Isto posto, apesar de muitas áreas de conhecimento se interessarem em produzir estudos referentes ao aborto, ainda são poucos aqueles que se detêm ao estudo da construção da identidade da mulher que deseja interromper voluntariamente a sua gravidez. Este assunto é cercado por preconceitos e estigmas os quais tolhem a autonomia das mulheres de decidirem sobre seus corpos e sobre seus direitos reprodutivos, bem como contribuem para perpetuação da maternidade como um ideal feminino a ser alcançado. Logo, evidenciam-se a necessidade e a urgência de desconstruir essas ideias limitantes a fim de garantir o aborto como uma medida de saúde pública.
Num Estado intitulado laico, o aborto ainda é criminalizado e moralmente condenado, não havendo seu espaço de discussão garantido nas pautas referentes à saúde da mulher, nem mesmo enquanto política pública de saúde. Dessa forma, o presente trabalho se justifica pela relevância de se pensar as questões que perpassam sobre a identidade de mulheres que fizeram aborto na atual conjuntura social.

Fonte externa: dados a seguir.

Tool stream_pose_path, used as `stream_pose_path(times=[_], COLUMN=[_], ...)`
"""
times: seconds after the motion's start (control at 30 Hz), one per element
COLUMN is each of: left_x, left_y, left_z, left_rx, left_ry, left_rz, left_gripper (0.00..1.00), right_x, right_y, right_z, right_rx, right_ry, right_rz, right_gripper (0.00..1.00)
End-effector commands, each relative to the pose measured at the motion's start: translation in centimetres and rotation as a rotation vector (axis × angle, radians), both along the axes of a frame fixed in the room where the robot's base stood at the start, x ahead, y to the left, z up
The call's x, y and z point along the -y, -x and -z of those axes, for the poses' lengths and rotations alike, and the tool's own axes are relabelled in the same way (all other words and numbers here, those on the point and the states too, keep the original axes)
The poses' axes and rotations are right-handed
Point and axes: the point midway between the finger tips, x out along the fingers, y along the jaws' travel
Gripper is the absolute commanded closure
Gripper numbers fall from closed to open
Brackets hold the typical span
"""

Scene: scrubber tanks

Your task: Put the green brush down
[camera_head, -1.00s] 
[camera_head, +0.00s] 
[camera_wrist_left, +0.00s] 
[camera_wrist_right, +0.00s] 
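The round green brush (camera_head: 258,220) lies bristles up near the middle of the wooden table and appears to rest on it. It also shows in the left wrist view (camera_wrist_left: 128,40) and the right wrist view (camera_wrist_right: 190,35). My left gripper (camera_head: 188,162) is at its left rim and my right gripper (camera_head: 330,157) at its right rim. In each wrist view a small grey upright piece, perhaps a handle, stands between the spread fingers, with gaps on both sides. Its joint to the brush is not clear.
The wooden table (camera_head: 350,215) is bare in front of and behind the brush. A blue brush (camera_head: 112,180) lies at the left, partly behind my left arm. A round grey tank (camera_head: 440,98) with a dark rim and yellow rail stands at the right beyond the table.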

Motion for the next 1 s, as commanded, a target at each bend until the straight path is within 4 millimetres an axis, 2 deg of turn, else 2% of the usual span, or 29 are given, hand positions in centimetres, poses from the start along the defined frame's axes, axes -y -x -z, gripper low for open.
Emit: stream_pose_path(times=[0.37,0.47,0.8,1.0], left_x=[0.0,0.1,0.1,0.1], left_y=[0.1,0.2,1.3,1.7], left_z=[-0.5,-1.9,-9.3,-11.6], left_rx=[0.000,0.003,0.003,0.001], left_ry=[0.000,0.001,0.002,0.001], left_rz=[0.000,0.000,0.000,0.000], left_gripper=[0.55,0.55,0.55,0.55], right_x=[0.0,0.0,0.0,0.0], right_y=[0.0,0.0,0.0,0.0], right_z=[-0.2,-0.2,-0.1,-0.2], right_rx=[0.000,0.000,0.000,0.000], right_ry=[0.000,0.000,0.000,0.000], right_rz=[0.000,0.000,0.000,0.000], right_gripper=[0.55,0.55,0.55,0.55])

A Psicologia enquanto ciência muito tem a contribuir nesse sentido, uma vez que essa se dispõe a refletir e problematizar sobre como as relações cotidianas entre indivíduo e sociedade se estabelecem e se influenciam. Haja vista que a temática referente ao aborto é uma medida de política pública, faz-se necessário que o saber científico produzido pela Psicologia avalie a realidade com criticidade, para que a práxis do psicólogo contribua não apenas para salvaguardar direitos básicos que são tolhidos das mulheres em questão, mas também contribua para a transformação do cotidiano de modo geral.
Dessa forma, é de suma importância e urgência a construção de um novo olhar sobre o aborto, olhar este desvinculado dos pragmatismos religiosos, liberto de preconceitos, objetivando a reformulação e a criação de leis que garantam: aborto seguro, acompanhamento psicológico à mulher que deseja interromper sua gravidez, bem como investimento em educação acerca de métodos contraceptivos e acesso facilitado a esses métodos, cabendo, portanto, um compromisso ético e político da Psicologia com os indivíduos envolvidos.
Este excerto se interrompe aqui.